▸ RAW DATA

***

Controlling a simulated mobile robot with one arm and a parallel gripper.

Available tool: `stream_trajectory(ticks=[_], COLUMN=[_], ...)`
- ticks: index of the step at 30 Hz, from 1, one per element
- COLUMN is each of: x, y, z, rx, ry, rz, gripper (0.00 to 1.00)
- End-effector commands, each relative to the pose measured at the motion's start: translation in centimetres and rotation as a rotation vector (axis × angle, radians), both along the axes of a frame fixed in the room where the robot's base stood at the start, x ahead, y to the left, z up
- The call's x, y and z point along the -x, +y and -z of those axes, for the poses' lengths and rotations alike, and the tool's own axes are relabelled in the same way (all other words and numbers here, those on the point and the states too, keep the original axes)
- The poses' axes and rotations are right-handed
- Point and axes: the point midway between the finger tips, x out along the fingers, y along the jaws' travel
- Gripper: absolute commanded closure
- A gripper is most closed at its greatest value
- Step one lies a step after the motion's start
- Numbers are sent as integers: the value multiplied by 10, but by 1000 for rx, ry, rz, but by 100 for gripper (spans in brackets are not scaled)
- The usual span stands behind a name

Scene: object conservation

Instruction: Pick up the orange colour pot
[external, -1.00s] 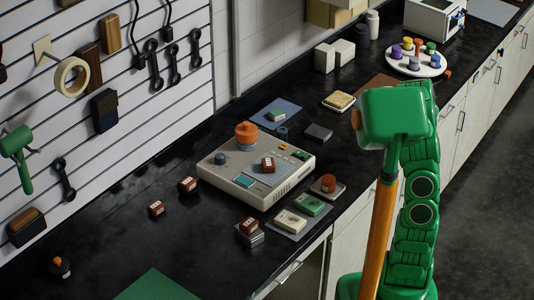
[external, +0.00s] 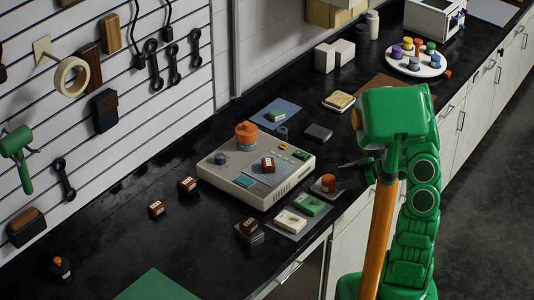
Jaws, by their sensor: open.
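Small colour pots stand on a round white plate (external: 415,67) at the back right, among them orange ones (external: 419,44). Another small orange-brown pot (external: 328,182) stands on a pale square tile near the counter's front edge. A larger orange knob-like piece (external: 246,133) sits on top of the beige device. Which of these the task means I cannot tell. My gripper (external: 349,172) is open, its dark fingers pointing left, close to the right of the pot on the tile. My arm hides part of the gripper, and I see nothing held.
The beige device (external: 221,178) stands left of my gripper on the black counter. Green and white blocks (external: 291,220) lie on a grey mat in front of it. A dark grey block (external: 318,132) and a bread-like block (external: 339,100) lie behind.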

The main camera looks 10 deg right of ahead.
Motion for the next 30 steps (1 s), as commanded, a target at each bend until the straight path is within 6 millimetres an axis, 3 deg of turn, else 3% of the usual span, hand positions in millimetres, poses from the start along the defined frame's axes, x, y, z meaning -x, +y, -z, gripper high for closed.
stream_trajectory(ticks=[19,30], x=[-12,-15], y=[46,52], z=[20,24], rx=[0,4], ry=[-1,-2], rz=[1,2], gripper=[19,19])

***

▸ PROBLEM TO WORK ON
Select and copy every line of the listing with the word "COLUMN".

▸ FULL ANSWER
Available tool: `stream_trajectory(ticks=[_], COLUMN=[_], ...)`
- COLUMN is each of: x, y, z, rx, ry, rz, gripper (0.00 to 1.00)

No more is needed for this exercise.